Task prompt: Using the material below, repeat exactly the lines from the one with "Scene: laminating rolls" through the one with "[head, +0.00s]", ends included, without any images.
>> BEGIN Data excerpt
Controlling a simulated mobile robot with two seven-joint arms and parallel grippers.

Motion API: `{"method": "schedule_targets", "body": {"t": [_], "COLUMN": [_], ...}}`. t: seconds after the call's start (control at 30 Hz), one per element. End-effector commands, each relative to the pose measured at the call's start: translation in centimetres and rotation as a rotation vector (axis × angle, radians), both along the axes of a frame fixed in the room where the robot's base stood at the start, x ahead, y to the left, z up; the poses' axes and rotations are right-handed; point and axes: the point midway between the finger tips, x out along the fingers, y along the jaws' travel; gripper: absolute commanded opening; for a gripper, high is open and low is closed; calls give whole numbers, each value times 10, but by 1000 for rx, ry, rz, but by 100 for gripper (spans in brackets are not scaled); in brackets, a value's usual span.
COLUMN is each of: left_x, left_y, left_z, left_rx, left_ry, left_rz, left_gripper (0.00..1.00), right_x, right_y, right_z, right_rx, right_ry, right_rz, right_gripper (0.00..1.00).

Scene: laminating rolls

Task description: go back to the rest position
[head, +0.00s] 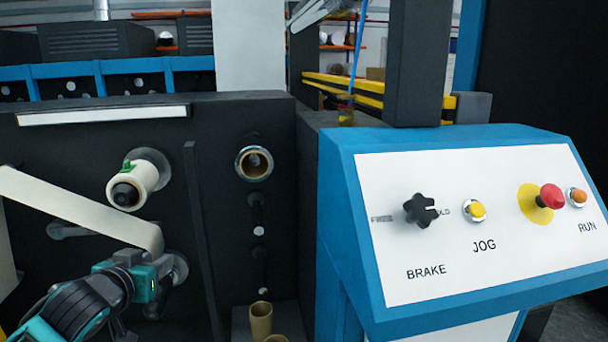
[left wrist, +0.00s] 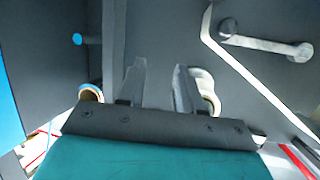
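My left gripper (head: 128,258) is at the lower left of the head view, in front of the dark machine face, just below the pale web strip (head: 85,208). In the left wrist view its two dark fingers (left wrist: 160,72) stand apart with an empty gap between them. A pale roll (left wrist: 207,90) shows behind the right finger; I cannot tell how far off it is. My right gripper is not in view.
A pale roll with a green tab (head: 138,182) and an empty core on a spindle (head: 254,163) are on the machine face. Cardboard cores (head: 261,320) stand below. The blue control panel (head: 345,215), with brake knob and buttons, juts out at right.

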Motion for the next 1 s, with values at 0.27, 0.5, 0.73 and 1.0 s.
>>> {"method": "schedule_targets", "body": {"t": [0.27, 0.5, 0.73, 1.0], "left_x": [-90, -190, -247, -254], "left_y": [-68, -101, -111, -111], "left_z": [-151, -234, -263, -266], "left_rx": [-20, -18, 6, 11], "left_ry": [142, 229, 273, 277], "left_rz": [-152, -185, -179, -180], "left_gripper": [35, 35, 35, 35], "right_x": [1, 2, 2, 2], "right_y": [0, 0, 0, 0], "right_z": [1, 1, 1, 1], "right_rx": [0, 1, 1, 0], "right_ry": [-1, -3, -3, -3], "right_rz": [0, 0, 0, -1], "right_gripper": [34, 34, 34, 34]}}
>> END Data excerpt
Solved exercise:
Scene: laminating rolls

Task description: go back to the rest position
[head, +0.00s] 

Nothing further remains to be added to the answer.